Mr Justice Waksman held that in determining the “defendant” question, the Court must examine the purpose of the proceedings, the relief sought, and the applicant’s role within them. At paragraph 82, the Judge derived the following principles from the leading authorities which apply when the Court is asked whether the applicant is a “defendant”:

  1. The analysis must look at substance, rather than form; therefore, the formal label given to any particular party within the proceedings is not determinative;
  2. There is no general rule that a party which joins the proceedings and applies for security for costs can never be a “defendant”; equally, there is no general rule that such a party must always be so considered; in particular, the fact that the applicant satisfies any particular test for being joined (for example because it has interests which are or may be affected by the proceedings) does not entail without more that it is a “defendant”;
  3. The exercise to be undertaken is highly contextual and fact-sensitive, and will include a consideration of the following matters (which are not exhaustive):
    • the nature and purpose of the “claim” brought by the respondent to the application for security;
    • who or what is the “target” of the claim;
    • the existence and nature of the parties to the proceedings other than the applicant for security and the respondent;
    • the nature of the applicant, and how it became joined to the proceedings;
    • the purpose for which it was joined;
    • its role in the proceedings, including any relief sought by or against it.
  4. To ask whether the applicant was compelled to join the proceedings or whether it did so “voluntarily” may be of limited assistance; a more useful question might be whether the joinder was objectively necessary, so that one looks beyond the applicant’s subjective point of view; in this case, the nature and purpose of the joinder and the role played by the other parties in the proceedings was of particular relevance;
  5. Finally, in a “defendant” case, it is generally more productive to concentrate on the position of the applicant, rather than to ask whether the respondent should itself be characterised as a “defendant” on the basis that if it should be, that itself is an indication that the applicant is not a defendant.

The key question is whether the applicant is truly defending a claim brought against it.

Conclusion

On the facts, the Court concluded that DPW was not a defendant, as no substantive relief was sought against it.

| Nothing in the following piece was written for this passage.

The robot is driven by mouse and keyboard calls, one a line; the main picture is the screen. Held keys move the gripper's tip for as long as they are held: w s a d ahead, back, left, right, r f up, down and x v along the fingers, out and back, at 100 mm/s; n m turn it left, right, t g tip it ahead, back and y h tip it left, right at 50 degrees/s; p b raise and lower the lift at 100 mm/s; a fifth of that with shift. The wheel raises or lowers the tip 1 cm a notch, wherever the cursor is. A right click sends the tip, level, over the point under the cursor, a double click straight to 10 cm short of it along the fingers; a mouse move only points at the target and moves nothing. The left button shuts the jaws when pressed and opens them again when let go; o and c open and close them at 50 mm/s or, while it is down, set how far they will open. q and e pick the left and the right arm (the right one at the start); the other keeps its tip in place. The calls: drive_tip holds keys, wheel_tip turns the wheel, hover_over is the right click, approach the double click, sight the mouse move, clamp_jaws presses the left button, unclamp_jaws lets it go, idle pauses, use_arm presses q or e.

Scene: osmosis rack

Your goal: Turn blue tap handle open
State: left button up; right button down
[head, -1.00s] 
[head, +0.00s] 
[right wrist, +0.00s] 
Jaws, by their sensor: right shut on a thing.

The target of Soprim’s enforcement claim was Djibouti, not DPW, and the charging order sought did not attack assets belonging to DPW. Although DPW’s interests could be adversely affected if the FCO were made, particularly because the funds represented the only realistic source of dividend payments to it, its role was essentially defensive and ancillary. The Court noted that if the funds belonged to DCT, it would have been more appropriate for DCT, as the account holder and joined party, to apply for security for costs. The fact that DPW was funding the litigation was not sufficient to confer defendant status.

As DPW was not a “defendant” within CPR 25.26(1), the Court lacked jurisdiction to order security for costs, and DPW’s application failed. The Court added that even if DPW had qualified as a defendant, it would not have exercised its discretion to order security for costs. DPW had practical means to protect its position, including the ability to seek variation of the WFO and procure payment of dividends. The Court also observed that DPW had benefited from the WFO obtained and maintained by Soprim at its own expense and had only intervened once Soprim’s enforcement efforts had advanced. Permission to appeal was refused by the Judge on 3 March 2026.

The decision provides important guidance for parties joined to enforcement or ancillary proceedings. It confirms that exposure to adverse effects or participation in proceedings does not, without more, entitle a party to security for costs; the applicant must be a defendant in substance, not merely in form.